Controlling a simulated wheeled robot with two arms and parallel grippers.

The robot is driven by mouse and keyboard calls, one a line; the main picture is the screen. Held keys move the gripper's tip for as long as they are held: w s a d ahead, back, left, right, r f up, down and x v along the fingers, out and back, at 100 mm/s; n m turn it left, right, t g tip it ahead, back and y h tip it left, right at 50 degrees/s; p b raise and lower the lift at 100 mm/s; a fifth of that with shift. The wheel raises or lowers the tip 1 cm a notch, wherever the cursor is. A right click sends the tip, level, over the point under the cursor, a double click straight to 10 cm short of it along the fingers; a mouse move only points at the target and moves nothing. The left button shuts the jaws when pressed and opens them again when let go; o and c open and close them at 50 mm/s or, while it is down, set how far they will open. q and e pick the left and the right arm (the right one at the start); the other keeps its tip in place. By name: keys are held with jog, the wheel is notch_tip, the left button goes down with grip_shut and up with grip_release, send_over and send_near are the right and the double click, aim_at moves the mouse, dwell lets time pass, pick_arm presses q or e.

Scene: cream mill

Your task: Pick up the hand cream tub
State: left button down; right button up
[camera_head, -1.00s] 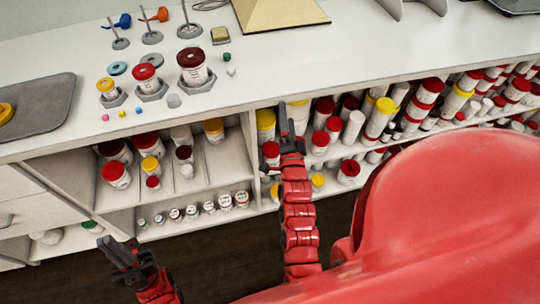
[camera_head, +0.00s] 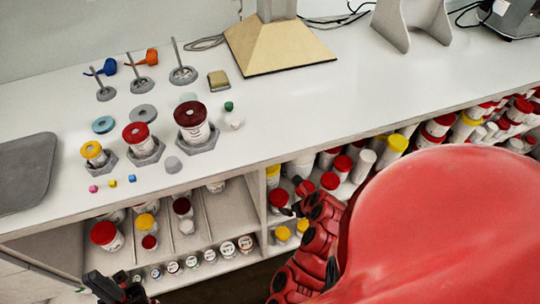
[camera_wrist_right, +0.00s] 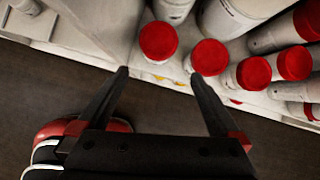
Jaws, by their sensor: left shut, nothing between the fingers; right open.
____
• Objective:
Beginning at the line with "Your task: Pick up the hand cream tub" and ending at the last line of the listing above, retype each line exactly, including those two lines. Leave the pictures out.

• Complete answer:
Your task: Pick up the hand cream tub
State: left button down; right button up
[camera_head, -1.00s] 
[camera_head, +0.00s] 
[camera_wrist_right, +0.00s] 
Jaws, by their sensor: left shut, nothing between the fingers; right open.

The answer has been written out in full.